┌──

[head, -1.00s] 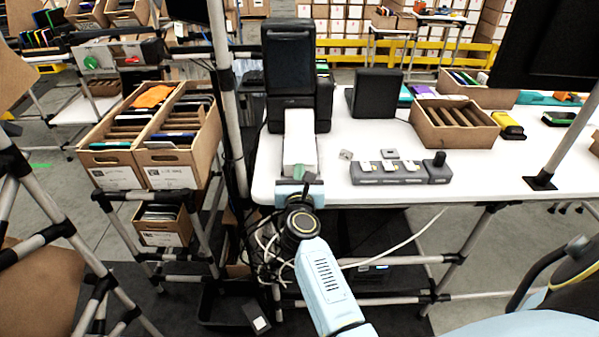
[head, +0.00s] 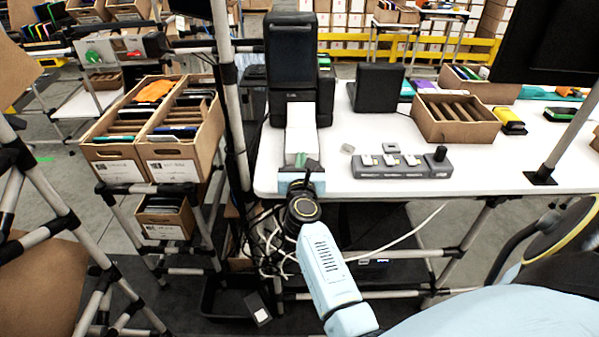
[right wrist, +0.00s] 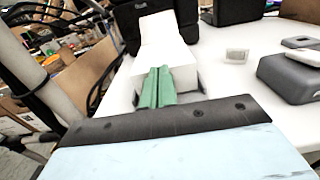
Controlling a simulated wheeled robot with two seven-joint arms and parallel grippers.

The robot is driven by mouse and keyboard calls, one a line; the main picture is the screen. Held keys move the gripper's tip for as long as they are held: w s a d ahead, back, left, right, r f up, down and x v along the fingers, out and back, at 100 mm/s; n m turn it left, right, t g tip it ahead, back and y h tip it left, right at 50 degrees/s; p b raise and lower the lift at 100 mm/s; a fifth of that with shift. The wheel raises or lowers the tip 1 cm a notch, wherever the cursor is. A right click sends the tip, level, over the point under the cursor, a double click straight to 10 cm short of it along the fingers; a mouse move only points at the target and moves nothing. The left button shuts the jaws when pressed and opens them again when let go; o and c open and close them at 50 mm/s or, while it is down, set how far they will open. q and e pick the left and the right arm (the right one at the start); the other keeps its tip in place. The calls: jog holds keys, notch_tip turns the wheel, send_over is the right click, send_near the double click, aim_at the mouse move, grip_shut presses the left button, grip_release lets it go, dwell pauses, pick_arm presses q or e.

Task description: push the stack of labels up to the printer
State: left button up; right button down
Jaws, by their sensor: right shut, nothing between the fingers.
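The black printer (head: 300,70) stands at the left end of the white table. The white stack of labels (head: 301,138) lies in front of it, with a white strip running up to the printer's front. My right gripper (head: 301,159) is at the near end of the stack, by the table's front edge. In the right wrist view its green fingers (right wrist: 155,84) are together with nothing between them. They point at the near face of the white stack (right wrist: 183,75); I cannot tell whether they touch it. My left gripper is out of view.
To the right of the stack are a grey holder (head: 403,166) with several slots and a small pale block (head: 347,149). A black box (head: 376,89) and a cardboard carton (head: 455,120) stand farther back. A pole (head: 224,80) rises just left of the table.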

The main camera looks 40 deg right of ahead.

└──
┌──

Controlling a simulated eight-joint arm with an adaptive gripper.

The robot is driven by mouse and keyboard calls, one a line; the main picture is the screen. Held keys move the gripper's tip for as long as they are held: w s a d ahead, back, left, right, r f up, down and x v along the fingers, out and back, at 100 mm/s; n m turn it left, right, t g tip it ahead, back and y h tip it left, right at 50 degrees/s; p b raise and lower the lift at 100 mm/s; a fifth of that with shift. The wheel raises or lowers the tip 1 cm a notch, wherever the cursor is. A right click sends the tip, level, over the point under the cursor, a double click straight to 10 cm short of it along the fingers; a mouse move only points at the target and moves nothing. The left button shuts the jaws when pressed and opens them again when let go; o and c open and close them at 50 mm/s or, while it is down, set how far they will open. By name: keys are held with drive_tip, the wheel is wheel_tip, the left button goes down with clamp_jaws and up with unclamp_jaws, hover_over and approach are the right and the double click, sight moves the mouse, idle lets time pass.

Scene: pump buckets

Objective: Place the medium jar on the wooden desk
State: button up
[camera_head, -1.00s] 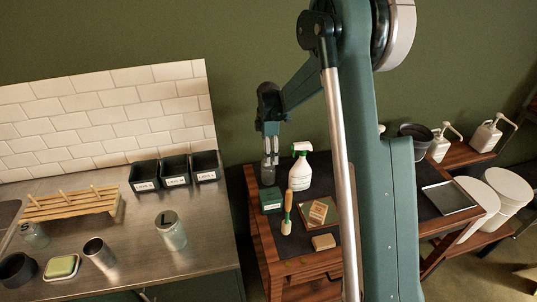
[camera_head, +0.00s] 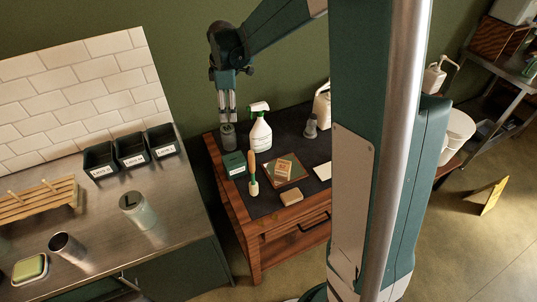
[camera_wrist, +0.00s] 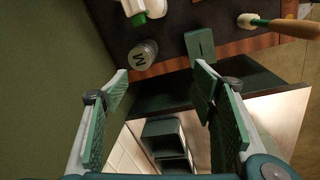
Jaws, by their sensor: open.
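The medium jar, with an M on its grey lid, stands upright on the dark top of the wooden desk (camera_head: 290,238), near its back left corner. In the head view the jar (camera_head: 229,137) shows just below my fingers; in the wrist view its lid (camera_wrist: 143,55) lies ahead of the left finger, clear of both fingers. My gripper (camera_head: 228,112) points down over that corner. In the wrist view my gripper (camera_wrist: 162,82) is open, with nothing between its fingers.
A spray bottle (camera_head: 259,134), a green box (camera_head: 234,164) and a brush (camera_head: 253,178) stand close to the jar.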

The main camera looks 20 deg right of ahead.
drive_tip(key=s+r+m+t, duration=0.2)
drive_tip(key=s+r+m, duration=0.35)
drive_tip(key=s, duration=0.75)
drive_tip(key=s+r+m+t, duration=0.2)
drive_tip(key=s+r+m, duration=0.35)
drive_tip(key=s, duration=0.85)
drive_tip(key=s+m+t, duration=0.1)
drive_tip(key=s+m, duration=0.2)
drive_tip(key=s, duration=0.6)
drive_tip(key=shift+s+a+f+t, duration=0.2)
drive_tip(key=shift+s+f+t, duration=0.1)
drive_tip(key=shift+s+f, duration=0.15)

└──
┌──

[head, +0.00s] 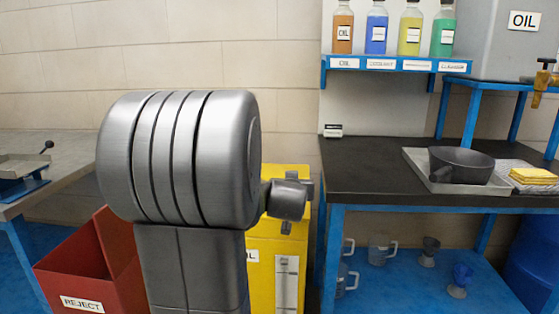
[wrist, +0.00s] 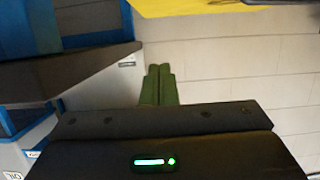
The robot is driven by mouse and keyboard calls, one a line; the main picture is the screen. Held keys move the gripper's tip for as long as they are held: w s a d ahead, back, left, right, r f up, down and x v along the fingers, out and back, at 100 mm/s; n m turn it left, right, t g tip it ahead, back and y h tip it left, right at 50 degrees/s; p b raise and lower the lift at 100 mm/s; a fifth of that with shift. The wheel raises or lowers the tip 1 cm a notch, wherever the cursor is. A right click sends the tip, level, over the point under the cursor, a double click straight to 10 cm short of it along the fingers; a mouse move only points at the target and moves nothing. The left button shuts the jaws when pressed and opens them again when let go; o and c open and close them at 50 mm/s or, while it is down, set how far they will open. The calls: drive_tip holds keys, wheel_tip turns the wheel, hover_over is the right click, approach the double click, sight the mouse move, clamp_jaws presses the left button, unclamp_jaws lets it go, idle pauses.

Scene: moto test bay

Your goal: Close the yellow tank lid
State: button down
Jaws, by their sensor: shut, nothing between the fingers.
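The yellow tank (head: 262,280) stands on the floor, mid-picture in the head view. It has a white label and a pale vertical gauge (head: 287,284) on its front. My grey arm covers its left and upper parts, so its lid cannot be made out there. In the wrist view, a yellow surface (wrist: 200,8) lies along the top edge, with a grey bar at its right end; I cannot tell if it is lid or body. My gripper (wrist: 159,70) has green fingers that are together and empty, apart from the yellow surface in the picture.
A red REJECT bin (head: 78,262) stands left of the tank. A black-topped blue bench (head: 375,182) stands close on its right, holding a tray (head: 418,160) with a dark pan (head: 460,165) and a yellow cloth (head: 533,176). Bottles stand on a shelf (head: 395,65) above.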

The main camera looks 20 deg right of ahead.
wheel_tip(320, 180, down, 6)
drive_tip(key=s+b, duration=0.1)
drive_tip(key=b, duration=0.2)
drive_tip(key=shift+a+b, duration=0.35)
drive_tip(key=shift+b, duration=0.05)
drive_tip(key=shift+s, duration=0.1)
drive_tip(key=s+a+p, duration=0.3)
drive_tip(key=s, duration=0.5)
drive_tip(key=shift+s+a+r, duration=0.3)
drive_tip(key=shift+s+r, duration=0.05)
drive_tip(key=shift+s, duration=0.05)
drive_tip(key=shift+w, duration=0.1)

└──

What is being asked:
Pick out every line above that holds the word "simulated" and copy it.

Exercise solution:
Controlling a simulated wheeled robot with two seven-joint arms and parallel grippers.
Controlling a simulated eight-joint arm with an adaptive gripper.

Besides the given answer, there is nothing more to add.